Only a few months into her freshman year, a host of very dangerous situations arise amongst the houses. At a routine Skull and Bones ritual (involving a Haruspex reading the entrails of a living person!!), ghosts or “grays” begin acting strangely and an unusual boom can be heard. Meanwhile, a local young woman named Tara, a known drug user and dealer, is found brutally stabbed to death near campus. Alex senses something very strange about the murder, which university officials are pleased to announce has nothing to do with Yale. But as Darlington and Alex police the other houses, they learn that their members could have been linked to Tara and perhaps were engaged in illicit activities. The plot is complicated by the fact that some of the houses have lost their “tombs,” i.e., a house that sits on a kind of magical wellspring, and that they are eager to get them back. Moreover, after Alex and Darlington perform a magical clean-up in one of the houses, Darlington disappears before Alex’s eyes, leaving her without a mentor as the dangers rise on the Yale campus.

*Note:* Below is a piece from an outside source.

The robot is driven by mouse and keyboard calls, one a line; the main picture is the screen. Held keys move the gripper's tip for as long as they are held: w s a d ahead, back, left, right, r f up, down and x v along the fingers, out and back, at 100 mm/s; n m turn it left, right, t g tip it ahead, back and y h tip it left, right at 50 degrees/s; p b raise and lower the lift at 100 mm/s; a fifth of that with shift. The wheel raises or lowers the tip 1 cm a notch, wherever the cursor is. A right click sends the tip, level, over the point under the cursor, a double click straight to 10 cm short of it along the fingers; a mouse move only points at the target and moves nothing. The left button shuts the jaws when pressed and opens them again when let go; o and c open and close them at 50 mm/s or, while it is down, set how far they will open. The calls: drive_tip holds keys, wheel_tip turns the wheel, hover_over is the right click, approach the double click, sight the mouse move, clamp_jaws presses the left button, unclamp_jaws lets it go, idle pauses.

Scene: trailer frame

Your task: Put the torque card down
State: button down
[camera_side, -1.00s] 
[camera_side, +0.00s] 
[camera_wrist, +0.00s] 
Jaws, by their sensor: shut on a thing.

There are a lot of complicated twists and turns in the plot, but the story is so interesting, it really is worth the effort to keep up. Moreover, Bardugo has created a really strong cast of characters for Alex to work with. The oculus Dawes seems aloof and perhaps even resentful of Alex at first, but she will become a trusty and brilliant sidekick. Turner, the civilian detective, detests his job working with magic at Yale and doesn’t much care for Alex, but as he sees the evil unfolding, he will become an important ally for Alex. Mercy and Lauren are Alex’s roommates who know nothing about Lethe house or Alex’s talents. They provide her with something like a “normal” college experience and real friendship (and Alex will prove herself to be an amazing friend whom you would not want to cross). Darlington is a “good cop” and detective who seems to have learned some things about Alex and about Yale’s history that put him jeopardy. And then there is Bertram Boyce North, aka the “bridegroom,” a ghost who has haunted Yale for 150 years. The story is that he murdered his fiancé and then killed himself. Can Alex trust him? The ghost angle in this novel is fascinating. Alex has seen ghosts her whole life, and they terrify her because she has had them physically attack her — something that Alex learns is highly unusual. What is it about Alex that makes her so open to seeing and interacting with them? The common knowledge at Lethe is that you do not make direct eye contact with grays or learn/say their names, as that invites them to get closer to you and it’s hard to undo that. What is the strange relationship that Alex has with the grays and why does she have it?
Alex’s journey in this novel involves slowly revisiting and revealing her past to the reader, stumbling forward to uncover Tara’s murderer and protect those who are relying on her, trying to figure out whom she can trust, and discovering what it is that she really wants out of life and her time at Yale. There is a whole lot to take in in in this novel — the past, magical stuff, relationships amongst characters — but it’s so well written and engrossing that I found myself not wanting to put the book down. I am very happy to see that Bardugo envisions several more Galaxy Stern novels. The novel ends with a cliffhanger, and I’m impatient to learn what happens to Alex and her friends.